→ GIVEN RECORDS:
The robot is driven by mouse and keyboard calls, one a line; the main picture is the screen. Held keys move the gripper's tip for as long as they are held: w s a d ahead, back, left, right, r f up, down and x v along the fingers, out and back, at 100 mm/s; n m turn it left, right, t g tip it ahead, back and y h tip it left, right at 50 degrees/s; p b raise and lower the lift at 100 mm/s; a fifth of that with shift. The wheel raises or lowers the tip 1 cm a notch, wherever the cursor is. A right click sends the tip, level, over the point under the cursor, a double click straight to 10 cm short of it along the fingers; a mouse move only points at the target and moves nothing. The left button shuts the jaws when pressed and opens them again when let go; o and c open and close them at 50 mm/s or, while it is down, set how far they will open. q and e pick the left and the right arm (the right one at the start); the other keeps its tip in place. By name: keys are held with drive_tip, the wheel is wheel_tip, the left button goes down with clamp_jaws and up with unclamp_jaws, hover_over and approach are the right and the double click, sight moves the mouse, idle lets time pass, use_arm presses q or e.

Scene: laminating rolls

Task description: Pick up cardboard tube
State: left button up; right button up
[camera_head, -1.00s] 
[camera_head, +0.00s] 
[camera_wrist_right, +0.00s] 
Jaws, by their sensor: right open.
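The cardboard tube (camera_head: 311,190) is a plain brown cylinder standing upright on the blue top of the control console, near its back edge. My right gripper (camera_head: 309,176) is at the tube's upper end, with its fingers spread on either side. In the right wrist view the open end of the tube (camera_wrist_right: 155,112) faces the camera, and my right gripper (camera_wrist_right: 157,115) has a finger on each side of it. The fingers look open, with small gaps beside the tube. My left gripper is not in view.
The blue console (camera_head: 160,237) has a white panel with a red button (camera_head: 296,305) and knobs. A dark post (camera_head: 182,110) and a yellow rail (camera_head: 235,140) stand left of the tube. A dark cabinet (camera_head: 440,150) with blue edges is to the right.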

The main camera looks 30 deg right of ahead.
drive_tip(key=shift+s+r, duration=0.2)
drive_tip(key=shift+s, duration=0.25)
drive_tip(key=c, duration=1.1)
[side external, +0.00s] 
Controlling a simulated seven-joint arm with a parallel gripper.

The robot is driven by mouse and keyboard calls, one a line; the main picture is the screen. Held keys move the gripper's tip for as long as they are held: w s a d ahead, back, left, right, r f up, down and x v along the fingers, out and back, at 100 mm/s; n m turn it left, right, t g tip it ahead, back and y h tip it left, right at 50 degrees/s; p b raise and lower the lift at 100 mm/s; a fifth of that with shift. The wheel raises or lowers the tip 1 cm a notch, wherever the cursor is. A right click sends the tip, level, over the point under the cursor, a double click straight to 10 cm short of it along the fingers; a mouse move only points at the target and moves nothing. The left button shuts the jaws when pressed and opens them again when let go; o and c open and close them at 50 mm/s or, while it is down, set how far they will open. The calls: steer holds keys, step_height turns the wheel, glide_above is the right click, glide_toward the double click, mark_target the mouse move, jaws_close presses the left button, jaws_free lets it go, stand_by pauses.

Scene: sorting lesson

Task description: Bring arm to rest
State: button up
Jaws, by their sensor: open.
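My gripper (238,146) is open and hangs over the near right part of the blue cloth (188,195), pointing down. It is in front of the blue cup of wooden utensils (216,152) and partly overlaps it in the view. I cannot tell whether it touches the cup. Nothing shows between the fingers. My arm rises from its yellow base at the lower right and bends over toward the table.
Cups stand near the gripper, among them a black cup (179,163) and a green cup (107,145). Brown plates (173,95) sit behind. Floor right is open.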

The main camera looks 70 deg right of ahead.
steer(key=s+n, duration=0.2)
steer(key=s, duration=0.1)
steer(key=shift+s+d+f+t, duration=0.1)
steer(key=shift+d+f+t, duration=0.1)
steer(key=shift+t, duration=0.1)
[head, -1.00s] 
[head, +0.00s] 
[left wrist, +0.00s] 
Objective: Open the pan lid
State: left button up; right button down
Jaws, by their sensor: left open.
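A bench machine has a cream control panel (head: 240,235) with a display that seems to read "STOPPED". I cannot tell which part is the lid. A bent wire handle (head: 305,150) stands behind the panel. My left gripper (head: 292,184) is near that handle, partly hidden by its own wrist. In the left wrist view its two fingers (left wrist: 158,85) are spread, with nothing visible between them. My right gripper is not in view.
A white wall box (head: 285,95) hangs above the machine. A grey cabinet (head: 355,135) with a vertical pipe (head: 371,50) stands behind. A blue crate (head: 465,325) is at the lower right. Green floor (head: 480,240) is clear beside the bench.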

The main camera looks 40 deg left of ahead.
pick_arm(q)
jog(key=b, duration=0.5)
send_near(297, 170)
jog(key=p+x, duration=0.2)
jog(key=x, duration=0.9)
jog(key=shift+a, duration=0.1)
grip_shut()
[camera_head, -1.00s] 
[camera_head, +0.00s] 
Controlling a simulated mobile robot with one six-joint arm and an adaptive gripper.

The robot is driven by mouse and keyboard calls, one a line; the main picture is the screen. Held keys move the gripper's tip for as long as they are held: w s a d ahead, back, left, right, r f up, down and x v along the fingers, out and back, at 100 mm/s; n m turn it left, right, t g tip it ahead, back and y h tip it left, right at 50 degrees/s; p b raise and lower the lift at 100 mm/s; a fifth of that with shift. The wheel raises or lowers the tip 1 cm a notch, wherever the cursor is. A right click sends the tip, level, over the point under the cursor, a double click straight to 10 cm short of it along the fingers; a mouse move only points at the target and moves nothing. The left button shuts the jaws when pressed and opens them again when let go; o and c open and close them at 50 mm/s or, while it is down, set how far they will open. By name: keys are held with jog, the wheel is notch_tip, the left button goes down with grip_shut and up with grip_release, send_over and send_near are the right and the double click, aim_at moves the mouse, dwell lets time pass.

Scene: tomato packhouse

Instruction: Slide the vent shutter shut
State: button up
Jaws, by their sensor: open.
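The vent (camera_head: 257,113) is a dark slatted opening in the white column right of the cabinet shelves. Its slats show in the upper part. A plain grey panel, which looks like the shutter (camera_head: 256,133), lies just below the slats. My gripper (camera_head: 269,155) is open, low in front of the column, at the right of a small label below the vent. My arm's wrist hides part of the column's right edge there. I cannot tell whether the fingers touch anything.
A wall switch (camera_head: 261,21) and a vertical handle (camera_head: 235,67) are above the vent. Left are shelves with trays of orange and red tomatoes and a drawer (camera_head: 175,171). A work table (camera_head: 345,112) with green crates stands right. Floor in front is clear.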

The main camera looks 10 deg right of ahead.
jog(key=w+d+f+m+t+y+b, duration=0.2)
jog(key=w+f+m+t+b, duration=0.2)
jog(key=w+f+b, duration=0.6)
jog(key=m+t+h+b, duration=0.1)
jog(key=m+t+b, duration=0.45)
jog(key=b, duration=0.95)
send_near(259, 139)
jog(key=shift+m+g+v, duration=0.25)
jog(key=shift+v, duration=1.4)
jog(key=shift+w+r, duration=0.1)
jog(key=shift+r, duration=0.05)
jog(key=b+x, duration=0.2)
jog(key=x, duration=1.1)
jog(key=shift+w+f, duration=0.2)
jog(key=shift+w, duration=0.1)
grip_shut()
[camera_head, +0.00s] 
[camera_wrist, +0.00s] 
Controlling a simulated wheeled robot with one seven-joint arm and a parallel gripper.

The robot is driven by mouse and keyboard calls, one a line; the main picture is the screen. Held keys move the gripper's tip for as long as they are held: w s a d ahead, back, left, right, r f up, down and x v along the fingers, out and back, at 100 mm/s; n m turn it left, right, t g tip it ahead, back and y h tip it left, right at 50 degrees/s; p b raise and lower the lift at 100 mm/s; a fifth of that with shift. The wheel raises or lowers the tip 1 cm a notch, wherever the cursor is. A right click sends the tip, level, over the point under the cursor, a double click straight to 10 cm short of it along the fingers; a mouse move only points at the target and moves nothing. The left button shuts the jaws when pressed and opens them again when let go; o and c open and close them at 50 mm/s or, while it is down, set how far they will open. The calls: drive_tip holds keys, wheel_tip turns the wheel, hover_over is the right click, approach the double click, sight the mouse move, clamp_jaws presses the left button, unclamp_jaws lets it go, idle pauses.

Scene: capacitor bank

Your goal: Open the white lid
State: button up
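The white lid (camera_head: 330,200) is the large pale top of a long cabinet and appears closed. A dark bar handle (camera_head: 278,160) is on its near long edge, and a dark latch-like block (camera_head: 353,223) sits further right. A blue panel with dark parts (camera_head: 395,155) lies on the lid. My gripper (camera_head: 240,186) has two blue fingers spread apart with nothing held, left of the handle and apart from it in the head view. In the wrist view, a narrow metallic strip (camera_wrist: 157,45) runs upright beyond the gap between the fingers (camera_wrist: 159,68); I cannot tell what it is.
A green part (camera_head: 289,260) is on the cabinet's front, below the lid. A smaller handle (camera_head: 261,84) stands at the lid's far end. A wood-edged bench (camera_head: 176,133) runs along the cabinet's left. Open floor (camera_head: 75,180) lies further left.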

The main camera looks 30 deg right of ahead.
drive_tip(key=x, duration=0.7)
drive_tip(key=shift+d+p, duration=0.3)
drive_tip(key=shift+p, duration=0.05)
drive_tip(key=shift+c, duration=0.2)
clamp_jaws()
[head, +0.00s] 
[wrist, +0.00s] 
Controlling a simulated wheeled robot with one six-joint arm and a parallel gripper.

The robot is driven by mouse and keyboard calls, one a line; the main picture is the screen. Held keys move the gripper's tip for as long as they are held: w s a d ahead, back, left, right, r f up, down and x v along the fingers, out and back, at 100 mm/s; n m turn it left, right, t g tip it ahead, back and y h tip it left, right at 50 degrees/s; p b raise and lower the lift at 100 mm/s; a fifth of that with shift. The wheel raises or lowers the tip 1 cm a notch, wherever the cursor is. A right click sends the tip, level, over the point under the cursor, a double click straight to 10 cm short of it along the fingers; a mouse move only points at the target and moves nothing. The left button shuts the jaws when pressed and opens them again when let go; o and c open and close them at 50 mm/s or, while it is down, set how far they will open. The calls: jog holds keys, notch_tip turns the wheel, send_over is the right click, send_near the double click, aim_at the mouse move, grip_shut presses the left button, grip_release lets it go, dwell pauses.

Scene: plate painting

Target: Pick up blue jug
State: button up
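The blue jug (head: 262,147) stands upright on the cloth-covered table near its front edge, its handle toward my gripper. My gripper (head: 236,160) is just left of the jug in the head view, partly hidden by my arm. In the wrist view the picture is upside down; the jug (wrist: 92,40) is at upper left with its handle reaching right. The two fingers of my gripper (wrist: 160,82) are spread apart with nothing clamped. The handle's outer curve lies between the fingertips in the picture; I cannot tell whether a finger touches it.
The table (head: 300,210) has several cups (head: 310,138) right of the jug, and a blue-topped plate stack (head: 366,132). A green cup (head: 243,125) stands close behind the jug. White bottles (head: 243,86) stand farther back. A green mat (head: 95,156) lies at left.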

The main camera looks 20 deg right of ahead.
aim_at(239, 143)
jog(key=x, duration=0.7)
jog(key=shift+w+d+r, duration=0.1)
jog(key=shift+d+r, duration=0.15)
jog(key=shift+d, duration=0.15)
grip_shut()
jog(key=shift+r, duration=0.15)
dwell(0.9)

→ TASK DIRECTIONS: Report each line of the material above where the word "simulated" appears.

→ FINAL RESULT:
Controlling a simulated seven-joint arm with a parallel gripper.
Controlling a simulated mobile robot with one six-joint arm and an adaptive gripper.
Controlling a simulated wheeled robot with one seven-joint arm and a parallel gripper.
Controlling a simulated wheeled robot with one six-joint arm and a parallel gripper.

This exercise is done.